疣岩分水工が土木遺産に認定

地域の農業振興発展に寄与


県道沿いにある疣岩分水工。手前に流れる水は黒沢尻用水路へ(円田棚村地区)

 疣岩分水工は円田字棚村地内の県道沿いにあり、現在の農業振興の基盤として重要な施設で、県内では一番最初に出来た分水工と言われています。
 遠刈田発電所で発電用に使った澄川の水の一部をこの分水工に放流し、7割が澄川用水路に、3割が黒沢尻用水路の方に分水され、850haの水田に活用されています。
 時代をさかのぼること約百年前、大正初期のこの時代は毎年干ばつに見舞われ、旧円田村、村田町などの地域は、農作物を栽培するための水不足に悩まされてきました。「我らに水を与えよ。しからざれば死を与えよ。」と村人たちが嘆くほど干害による被害が続きました。

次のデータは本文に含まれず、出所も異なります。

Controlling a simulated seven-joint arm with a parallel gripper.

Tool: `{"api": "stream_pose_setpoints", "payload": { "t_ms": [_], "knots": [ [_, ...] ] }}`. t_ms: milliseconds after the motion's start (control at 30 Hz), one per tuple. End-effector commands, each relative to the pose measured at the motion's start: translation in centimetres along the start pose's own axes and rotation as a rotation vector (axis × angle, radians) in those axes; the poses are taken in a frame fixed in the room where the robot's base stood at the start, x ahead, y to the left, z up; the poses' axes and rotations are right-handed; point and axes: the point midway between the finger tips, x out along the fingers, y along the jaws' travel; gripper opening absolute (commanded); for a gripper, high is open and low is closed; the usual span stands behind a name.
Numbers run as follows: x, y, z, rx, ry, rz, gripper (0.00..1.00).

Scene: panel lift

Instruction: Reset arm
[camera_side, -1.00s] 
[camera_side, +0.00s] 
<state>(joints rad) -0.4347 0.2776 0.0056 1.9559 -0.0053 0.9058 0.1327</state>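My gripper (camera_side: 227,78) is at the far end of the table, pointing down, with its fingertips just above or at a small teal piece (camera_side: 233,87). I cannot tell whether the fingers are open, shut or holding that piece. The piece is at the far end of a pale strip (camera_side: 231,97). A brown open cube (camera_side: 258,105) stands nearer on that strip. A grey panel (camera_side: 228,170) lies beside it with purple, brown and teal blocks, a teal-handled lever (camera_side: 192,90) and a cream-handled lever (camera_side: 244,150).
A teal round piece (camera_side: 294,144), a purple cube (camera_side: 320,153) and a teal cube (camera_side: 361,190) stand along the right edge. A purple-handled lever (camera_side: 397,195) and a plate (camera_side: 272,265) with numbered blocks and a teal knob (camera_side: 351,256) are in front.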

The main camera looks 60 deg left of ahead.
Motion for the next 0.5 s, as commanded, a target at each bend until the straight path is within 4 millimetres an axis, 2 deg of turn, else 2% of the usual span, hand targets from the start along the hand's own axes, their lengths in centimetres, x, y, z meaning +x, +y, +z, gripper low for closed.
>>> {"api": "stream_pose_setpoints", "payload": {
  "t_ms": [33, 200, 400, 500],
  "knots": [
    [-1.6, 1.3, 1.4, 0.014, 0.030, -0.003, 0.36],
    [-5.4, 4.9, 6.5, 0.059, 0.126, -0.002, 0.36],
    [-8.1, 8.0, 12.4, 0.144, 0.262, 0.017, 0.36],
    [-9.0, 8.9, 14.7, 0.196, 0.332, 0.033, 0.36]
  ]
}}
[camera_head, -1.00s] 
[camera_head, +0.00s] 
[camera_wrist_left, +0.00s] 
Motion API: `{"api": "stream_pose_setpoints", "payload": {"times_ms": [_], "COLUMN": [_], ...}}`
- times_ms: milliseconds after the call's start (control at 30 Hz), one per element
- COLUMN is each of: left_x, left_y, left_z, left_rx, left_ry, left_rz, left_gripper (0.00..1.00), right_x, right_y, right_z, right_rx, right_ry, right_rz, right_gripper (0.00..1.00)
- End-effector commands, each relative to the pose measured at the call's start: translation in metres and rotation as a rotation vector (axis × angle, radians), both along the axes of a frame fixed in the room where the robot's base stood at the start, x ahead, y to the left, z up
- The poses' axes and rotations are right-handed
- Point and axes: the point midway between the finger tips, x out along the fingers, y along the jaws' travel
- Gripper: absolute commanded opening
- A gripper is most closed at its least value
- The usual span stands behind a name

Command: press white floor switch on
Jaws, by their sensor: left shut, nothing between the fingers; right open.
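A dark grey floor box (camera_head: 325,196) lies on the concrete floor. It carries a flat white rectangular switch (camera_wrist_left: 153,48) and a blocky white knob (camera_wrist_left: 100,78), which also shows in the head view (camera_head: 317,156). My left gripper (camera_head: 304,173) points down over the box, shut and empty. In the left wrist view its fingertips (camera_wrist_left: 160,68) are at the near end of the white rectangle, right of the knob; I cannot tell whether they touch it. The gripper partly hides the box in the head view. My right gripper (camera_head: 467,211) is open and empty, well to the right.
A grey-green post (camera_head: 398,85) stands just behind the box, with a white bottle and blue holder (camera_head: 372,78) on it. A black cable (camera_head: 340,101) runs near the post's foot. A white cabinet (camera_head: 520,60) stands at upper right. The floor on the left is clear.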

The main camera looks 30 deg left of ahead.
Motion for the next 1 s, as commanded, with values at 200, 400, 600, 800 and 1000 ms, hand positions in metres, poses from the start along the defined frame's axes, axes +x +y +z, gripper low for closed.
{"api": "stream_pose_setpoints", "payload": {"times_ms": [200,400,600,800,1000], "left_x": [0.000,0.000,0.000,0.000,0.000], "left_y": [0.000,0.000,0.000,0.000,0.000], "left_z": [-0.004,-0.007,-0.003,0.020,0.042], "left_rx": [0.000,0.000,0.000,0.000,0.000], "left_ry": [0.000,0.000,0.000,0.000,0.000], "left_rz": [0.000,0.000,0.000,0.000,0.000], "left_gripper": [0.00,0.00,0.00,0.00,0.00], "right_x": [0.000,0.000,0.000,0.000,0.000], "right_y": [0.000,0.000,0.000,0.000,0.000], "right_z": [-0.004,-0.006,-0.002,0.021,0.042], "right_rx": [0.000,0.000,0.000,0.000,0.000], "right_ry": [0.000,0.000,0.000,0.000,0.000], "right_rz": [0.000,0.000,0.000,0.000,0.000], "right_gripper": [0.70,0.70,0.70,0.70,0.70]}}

村人たちは新たな水源として澄川に水を求め、分水施工から完了まで2年を要したこの施設は、80年経った今もなお使われています。
 この疣岩分水工が、歴史的土木施設として日本土木学会の選奨土木遺産と認められ、7月20日に認定授与式が行われました。
※選奨土木遺産とは、築50年以上の構造物を対象とし、地域資産への認識の喚起と、貴重な遺産の保護を目的に2000年に設立。宮城県では4番目の遺産として認定されました。


土木遺産の認定授与式の様子(7月20日)


疣岩分水の構造

 分水施設とは、農業用水などを一定の割合で正確に分配するために用いられる施設。円筒状の設備の中心部に用水を湧き出させ、円筒外周部から越流、落下する際に一定の割合に分割される仕組みとなっています。
 左図は外縁部を越流させる構造の場合を図示したもので、外縁部に設ける仕切りの間隔と同比率で、用水が正確に分配されます。


(左)緑一面の水田風景(円田地区)。(中)澄川上流から発電所へここから取水します。(右)県道から見た疣岩分水工。